Fairfax lives down to expectations

ImagePhoto from the Fearfacts Exposed blog

The Anglican Church commissions into same-sex couples and ordaining gay people have just released their reports and, true to form, Fairfax have released a grossly misleading article about it, appearing in between “Another student auctions her virginity” and “Why are couples taking #aftersex selfies?” in their Love & Sex section.

The headline is the most inaccurate part. Firstly, it’s not a fair reflection of what’s being proposed. It dishonestly portrays a church split as some kind of apartheid for gay people, when in fact all the Ma Whea Commission are saying is that without some kind of compromise between the various factions who disagree on gay marriage and ordination (among other issues), the church may have to split (please note: there would be queer people and straight people on both sides of such a split). This could happen in a planned way (as in option H) or in an unplanned way as people dissatisfied with the decision leave the church in protest (which could happen with any of the options).

Anyway, as the article admits, that’s only one of ten possible options the report has put forward for how the church might proceed. Another option is “Adopt a New Understanding … [which] would not present any bar to those seeking blessing who were engaged in a same sex relationship. A rightly ordered relationship could include those in a same sex relationship.”

The report writers do not recommend any of the ten options (though it’s clear they’d favour some over others) because that’s not their job.
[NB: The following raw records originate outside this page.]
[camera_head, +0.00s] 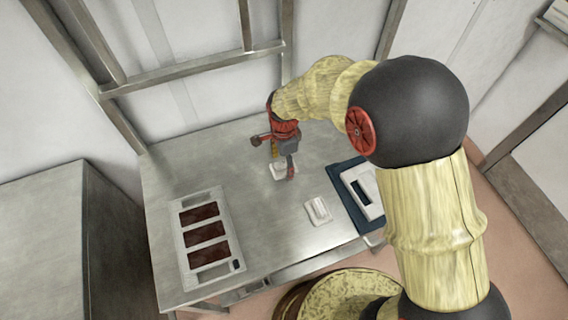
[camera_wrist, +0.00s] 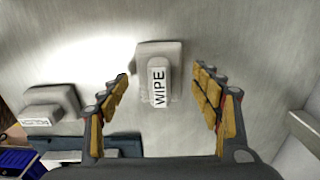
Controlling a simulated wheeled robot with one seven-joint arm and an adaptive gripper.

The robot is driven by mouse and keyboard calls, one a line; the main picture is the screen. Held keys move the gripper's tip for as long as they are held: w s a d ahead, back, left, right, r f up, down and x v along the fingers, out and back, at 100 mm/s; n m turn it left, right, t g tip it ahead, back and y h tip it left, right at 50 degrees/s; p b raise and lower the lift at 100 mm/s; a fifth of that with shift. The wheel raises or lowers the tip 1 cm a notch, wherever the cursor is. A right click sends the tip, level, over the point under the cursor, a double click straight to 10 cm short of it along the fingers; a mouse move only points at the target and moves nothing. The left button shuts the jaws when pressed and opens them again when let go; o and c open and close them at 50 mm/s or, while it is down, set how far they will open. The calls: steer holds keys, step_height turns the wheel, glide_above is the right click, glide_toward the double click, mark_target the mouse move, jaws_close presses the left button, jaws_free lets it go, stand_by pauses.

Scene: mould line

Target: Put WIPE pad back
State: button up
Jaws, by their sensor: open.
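The WIPE pad (camera_wrist: 146,54) is a pale grey block with a raised grip and a white label reading WIPE. It lies on the metal table in the wrist view, between my spread fingers with a gap on each side. In the head view the WIPE pad (camera_head: 279,172) is partly hidden under my gripper (camera_head: 283,168). My gripper (camera_wrist: 161,82) is open and empty, pointing down over the pad. A second pale pad (camera_wrist: 52,100), with an upside-down label that seems to read POLISH, lies to the left; the head view shows it nearer the front (camera_head: 318,210).
A blue mat (camera_head: 342,184) with a white frame (camera_head: 374,208) lies at the table's right. A white mould tray (camera_head: 221,208) with brown-filled cavities lies at the left.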

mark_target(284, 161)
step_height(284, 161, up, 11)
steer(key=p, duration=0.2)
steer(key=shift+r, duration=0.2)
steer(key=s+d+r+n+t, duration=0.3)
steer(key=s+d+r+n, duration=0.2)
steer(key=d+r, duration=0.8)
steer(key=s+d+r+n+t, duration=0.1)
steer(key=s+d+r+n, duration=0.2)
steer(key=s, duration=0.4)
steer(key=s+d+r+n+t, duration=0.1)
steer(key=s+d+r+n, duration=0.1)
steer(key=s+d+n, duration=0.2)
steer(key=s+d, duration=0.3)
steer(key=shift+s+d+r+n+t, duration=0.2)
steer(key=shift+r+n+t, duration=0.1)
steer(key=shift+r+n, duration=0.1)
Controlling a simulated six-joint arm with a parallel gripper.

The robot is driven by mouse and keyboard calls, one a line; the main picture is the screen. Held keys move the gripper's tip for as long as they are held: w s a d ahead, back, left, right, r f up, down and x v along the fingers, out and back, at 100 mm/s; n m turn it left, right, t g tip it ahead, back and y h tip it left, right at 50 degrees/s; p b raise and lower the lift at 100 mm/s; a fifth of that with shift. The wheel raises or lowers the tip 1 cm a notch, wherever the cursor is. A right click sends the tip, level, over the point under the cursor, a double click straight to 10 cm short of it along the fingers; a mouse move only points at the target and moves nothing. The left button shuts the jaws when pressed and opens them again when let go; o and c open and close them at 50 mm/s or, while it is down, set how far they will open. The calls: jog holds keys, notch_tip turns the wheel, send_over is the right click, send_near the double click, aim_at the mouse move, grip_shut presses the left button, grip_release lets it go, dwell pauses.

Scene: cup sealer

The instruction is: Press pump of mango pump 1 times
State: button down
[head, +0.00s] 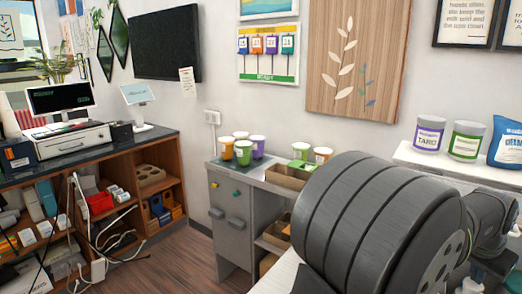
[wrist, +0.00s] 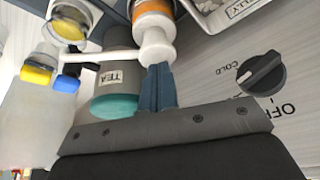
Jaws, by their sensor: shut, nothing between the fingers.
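In the wrist view my gripper (wrist: 158,76) is shut, with its blue fingers together and nothing between them. The fingertips are at or very near the white pump head (wrist: 155,46) of a bottle with an orange band (wrist: 153,14). I cannot tell whether they touch it. A white spout runs left from this head. A yellow-topped bottle (wrist: 69,27) is at the upper left. No mango label is readable, so I cannot tell which pump is mango. My gripper and the pumps are not visible in the head view, where my arm fills the lower right.
In the wrist view a grey container labelled TEA (wrist: 116,75) stands close to the left of my fingers. A black knob (wrist: 262,73) marked COLD and OFF is on the right. In the head view several coloured cups (head: 243,150) stand on a counter (head: 232,168).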

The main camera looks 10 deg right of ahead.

Now that the reports are out, the church has to decide between the ten options (or some other option).

Please note that I make these observations as someone who believes the church is guilty of centuries of institutional and personal oppression for its collusion in enforcing patriarchal gender binaries, and wishes for the church to repent of this, make amends and remove all gender-based restrictions on sexual partners, marriage, church leadership etc.



  1. Peter Carrell

    It is a great headline, Caleb, because headlines are about drawing readers in. “Church Offers Ten Options for Future” does not cut it! Further, there is a grain or even more of truth in the headline. While I personally am arguing vigorously in one forum and another for being a church of (so to speak) Two Integrities, I do not know whether we can be that church. If we cannot (and some of the Options essentially admit to that possibility) then we will have at least one church calling itself ‘Anglican’ whose basic point of distinction from most other churches around is that it is the church which freely and comfortably blesses same sex partnerships, maybe even has a doctrine of marriage which incorporates same sex marriage. That point of distinction, presumably, would have considerable attraction for gay Christians wondering which church they would feel most at home in. Further, members of that church answering a question about why it had moved in the way it will have done will not be saying, ‘Well we thought we should move with the times’ or ‘We want to be an inclusive church’. Their answers will be much more specific about being a church which explicitly through liturgy and ritual offers possibilities for same sex relationships which other churches do not. (Honesty requires that specificity as it is likely that if we cannot hold Two Integrities then we will have excluded those supporting the current status quo).

    I suggest the Fairfax sub-editor has gotten to the heart of the matters before us, even if we don’t like the specificity of the headline.


    • calebmorgan

      I suppose it is good in that way, but not in terms of accuracy. I don’t think the grain of truth is as big as you say.

      If there was a “church calling itself ‘Anglican’ whose basic point of distinction from most other churches around is that it is the church which freely and comfortably blesses same sex partnerships,” LBGTI people would certainly be one of main groups attracted to such a church; but they wouldn’t make up enough of a majority to qualify calling it a separate church for gay people. If the “pro-gay” side ended up being the existing Anglican church and the other side was the schismatic group, another important group would be people wanting to stay in the existing Anglican church. In my experience, members of my generation (Y) would be another.

      Re: that last comment, and also re: your comment about “moving with the times,” you might be interested in this article: http://www.redletterchristians.org/conservative-evangelicals-misunderstand-millennials/


  2. kiwianglo

    I think a big point to be made here, Caleb, is that I do not think ACANZP is setting out to be the only branch of the Christian Church to to be labelled ‘The Gay Church’. Rather, it seeks to point the way it feels all Christians should be looking, in order to include Gay people amongst its adherents – without having to feel that they are only included because of their ‘difference’. Many of us feel that our sexual-orientation, whatever it may be, should make no difference to our qualification as beloved children of God. I hope that makes sense to you. The eradication of homophobia in the Church is our aim and objective.